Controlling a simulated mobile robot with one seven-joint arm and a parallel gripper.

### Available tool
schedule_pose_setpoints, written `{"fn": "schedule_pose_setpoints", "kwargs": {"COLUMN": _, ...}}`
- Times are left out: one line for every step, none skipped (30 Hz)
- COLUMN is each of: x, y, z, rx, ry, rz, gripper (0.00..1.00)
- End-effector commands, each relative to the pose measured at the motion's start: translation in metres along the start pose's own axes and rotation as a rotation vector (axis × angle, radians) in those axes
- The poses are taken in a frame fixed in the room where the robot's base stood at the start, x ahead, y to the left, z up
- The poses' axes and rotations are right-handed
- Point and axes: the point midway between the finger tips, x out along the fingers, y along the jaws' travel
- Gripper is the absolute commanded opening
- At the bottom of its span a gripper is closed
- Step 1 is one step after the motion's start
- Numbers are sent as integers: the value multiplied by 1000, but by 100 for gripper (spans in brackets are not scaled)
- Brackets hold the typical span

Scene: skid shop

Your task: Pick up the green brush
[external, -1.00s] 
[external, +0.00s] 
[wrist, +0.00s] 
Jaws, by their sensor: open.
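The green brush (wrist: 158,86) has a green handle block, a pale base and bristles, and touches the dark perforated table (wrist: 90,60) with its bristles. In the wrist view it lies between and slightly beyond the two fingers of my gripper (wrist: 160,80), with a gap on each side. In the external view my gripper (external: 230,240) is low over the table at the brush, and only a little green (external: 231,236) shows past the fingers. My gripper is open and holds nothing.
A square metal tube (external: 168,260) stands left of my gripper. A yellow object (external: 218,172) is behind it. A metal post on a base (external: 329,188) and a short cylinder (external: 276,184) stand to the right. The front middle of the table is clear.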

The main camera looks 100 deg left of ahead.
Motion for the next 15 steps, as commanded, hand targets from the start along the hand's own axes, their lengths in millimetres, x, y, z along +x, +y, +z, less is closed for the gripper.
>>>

◆ ◆ ◆

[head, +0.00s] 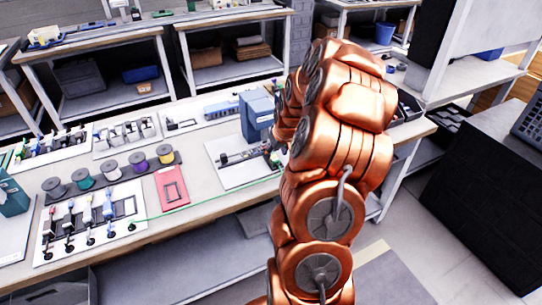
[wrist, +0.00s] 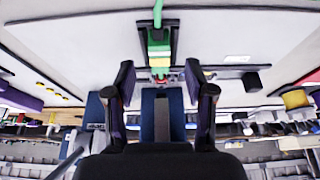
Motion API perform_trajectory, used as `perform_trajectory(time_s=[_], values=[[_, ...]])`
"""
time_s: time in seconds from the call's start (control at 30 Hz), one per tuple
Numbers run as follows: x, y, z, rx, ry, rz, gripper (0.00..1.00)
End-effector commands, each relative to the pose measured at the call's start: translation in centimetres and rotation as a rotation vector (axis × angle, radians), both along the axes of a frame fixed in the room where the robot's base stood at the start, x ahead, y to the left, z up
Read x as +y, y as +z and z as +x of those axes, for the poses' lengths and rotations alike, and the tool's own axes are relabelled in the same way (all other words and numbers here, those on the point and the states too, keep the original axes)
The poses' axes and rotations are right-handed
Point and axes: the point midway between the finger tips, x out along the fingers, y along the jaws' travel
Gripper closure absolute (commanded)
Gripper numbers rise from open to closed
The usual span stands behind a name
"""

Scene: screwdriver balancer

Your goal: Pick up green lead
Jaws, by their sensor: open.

◆ ◆ ◆

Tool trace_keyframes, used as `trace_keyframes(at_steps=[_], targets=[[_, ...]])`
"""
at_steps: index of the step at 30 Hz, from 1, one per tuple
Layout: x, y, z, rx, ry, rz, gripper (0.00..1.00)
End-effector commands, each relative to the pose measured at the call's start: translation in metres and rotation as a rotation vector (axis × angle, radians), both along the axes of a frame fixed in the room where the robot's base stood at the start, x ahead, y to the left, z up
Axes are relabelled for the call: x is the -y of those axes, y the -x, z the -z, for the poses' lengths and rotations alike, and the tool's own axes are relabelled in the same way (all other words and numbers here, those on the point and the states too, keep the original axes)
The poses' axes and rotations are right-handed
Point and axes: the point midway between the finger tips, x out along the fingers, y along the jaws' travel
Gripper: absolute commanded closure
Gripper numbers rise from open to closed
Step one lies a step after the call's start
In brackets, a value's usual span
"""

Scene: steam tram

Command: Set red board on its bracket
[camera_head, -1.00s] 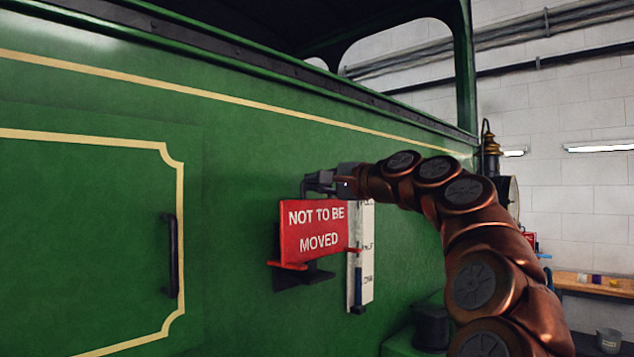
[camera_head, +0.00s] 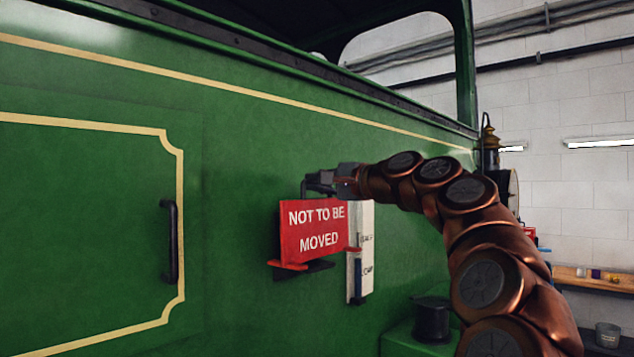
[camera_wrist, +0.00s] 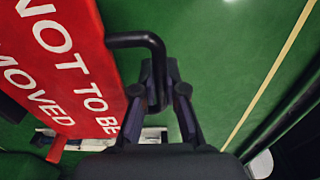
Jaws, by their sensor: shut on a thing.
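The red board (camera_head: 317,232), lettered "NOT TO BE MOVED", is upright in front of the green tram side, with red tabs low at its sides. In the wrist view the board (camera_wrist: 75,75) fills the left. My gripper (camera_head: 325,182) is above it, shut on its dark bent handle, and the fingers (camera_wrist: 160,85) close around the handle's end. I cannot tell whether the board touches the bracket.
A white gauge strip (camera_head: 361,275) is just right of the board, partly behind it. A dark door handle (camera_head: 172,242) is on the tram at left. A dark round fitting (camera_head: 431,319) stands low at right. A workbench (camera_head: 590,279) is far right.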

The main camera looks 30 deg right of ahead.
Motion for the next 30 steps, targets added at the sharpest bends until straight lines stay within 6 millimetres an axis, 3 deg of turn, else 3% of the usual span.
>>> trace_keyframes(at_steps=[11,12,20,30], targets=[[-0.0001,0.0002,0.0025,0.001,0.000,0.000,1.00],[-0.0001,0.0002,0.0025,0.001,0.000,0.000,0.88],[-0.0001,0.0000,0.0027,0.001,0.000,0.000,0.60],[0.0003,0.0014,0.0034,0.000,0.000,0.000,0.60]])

◆ ◆ ◆

> _WHAT IS EXPECTED_:
Begin at the line that has "time_s: time in"; stop after the line that has "Numbers run as". Copy every line in that span exactly.

> _THE RESPONSE_:
time_s: time in seconds from the call's start (control at 30 Hz), one per tuple
Numbers run as follows: x, y, z, rx, ry, rz, gripper (0.00..1.00)

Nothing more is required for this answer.